Updated 30 Apr, 2016 12:59pm

Fata reforms

THE mainstreaming of Fata — a catch-all phrase for political, administrative, judicial and legal reforms — is both desperately overdue and direly needed.

Now, with the drafting of a bill that seeks to repeal the infamous Frontier Crimes Regulation, the state may finally be coming closer to bringing the colonial anachronism into the modern era.

The draft of the new law, as reported in this newspaper on Thursday, would formally rescind the FCR, but elements of the old tribal system would be fused with the legal system prevalent in the rest of the country.

The extension of the jurisdiction of the Peshawar High Court to Fata would give the region something its people have long desired, but has always been denied: a judicial appeals process that does not leave the political agents in Fata as the ultimate arbiters of justice.

Yet, at the local level, the office of the political agent and the tribal jirga would continue to be influential and powerful.

Judicial reforms, however, are only a part of the complicated jigsaw that is Fata.

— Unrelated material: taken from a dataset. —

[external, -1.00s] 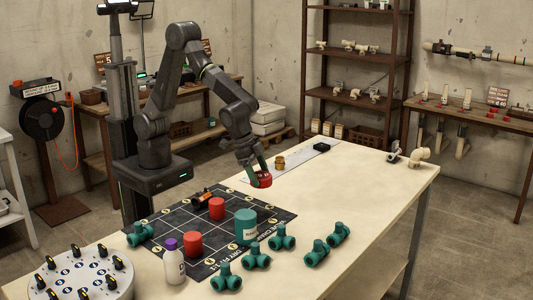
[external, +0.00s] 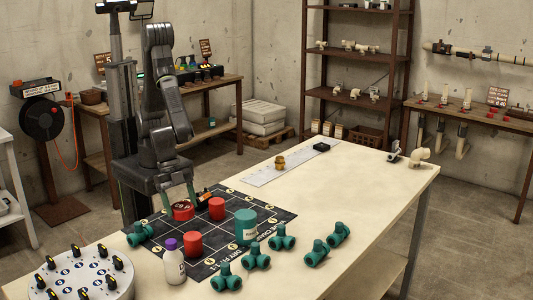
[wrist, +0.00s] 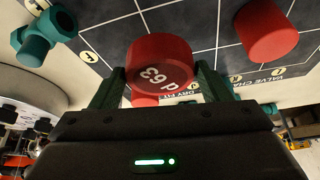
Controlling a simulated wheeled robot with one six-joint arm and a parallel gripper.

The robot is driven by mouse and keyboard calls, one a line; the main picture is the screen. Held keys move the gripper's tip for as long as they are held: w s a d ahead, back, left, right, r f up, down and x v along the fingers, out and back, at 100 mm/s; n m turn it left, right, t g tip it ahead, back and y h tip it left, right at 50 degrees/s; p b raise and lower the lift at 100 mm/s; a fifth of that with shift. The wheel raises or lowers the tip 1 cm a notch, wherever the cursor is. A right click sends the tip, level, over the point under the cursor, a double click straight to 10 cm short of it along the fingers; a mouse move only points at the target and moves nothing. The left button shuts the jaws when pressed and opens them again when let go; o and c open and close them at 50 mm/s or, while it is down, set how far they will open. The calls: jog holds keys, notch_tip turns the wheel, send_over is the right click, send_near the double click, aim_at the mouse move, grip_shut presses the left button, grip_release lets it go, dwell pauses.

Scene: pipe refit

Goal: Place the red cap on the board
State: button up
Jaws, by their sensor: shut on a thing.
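My gripper (external: 181,201) is shut on a red cap (external: 183,213), with a finger on each side of it. In the wrist view the red cap (wrist: 160,62) shows the marking "d 63" between the fingers. The cap is over the far left part of the black gridded board (external: 172,229). I cannot tell whether it touches the board. Two other red pieces stand on the board, one near its middle (external: 217,208) and one near its front (external: 194,244). A larger teal cylinder (external: 246,224) stands at its right.
A small black-and-orange item (external: 203,198) lies close right of the held cap. Teal fittings (external: 257,258) line the board's right side, and one (external: 139,234) is at its left. A white bottle (external: 174,264) and a round dial unit (external: 83,275) are in front. The table's right half is mostly clear.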

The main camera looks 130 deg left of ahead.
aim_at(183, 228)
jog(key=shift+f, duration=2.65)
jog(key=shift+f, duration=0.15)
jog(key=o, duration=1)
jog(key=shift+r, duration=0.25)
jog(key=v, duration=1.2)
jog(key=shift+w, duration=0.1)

A historically neglected region ravaged by war for a decade and with an internally displaced population that will eventually return to an area with no real economy, Fata’s challenges are manifold.

It is a sign of evolution in the state’s thinking that the fundamental question is no longer whether Fata should be maintained as a buffer between Afghanistan and Pakistan proper, but whether it should be an autonomous region, ie a province on its own, or integrated into Khyber Pakhtunkhwa.

Yet, the manner in which some of the decisions are being taken — almost a secret compact between the federal government and the security establishment — leaves a great deal to be desired. Too often parochial interests — political versus security-oriented views — appear to be dominating the debate.

Consider the pull and push over whether Fata should be its own province or integrated into KP. A fifth province would disrupt the evolved structures of the rest of the state — four provinces and the federal government — and change finely tuned balances in resource distribution and representation in national bodies like the Senate and the Council of Common Interests.

Yet, a fifth province could jump-start the conversation about a more rational number of provinces to be created from the existing four. But such lofty ideas remain far from the ground.

The security establishment is known to favour the eventual merger of Fata into KP — perhaps in the belief that a separate Fata province could lead to Balochistan-style security problems eventually.

But merger with KP is being resisted by the Hazara faction of the PML-N because of the demographic shift it would herald for a combined province. Unhappily, narrow interests appear to be dominating the conversation on reforms so far rather than national, people-centric concerns.